(What you have to do) Skip all pictures; return exactly the lines from the one containing "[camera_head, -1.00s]" through the end of the data.

— Start Source excerpt —

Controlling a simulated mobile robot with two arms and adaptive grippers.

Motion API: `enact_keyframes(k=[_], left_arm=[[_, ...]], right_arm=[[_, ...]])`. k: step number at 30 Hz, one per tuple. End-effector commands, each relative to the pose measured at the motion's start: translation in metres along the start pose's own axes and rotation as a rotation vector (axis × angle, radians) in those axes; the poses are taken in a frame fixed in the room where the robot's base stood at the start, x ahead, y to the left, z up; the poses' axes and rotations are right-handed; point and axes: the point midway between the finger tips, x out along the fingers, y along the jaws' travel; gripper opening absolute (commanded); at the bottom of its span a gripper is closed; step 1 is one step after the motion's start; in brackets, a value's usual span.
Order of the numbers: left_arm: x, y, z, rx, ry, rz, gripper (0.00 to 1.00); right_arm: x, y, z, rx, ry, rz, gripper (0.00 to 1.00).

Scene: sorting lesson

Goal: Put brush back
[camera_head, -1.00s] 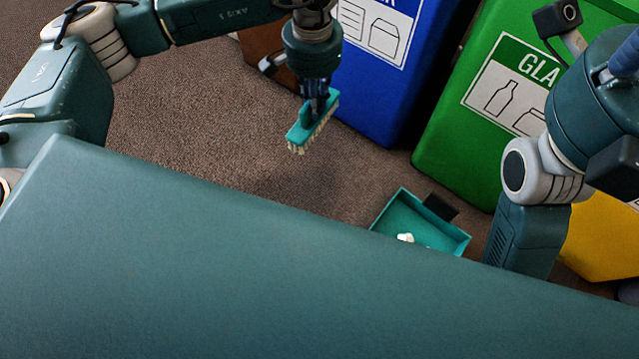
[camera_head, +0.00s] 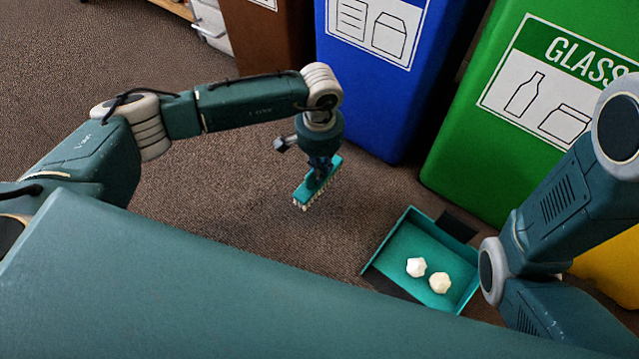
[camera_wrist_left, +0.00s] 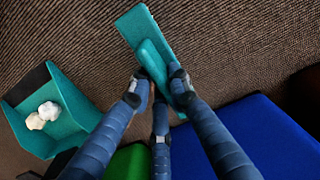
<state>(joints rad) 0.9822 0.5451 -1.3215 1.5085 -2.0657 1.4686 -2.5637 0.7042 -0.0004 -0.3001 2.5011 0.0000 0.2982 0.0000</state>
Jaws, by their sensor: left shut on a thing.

— End Source excerpt —

(Finished exercise)
[camera_head, -1.00s] 
[camera_head, +0.00s] 
[camera_wrist_left, +0.00s] 
<state>(joints rad) 0.9822 0.5451 -1.3215 1.5085 -2.0657 1.4686 -2.5637 0.7042 -0.0004 -0.3001 2.5011 0.0000 0.2982 0.0000</state>
Jaws, by their sensor: left shut on a thing.

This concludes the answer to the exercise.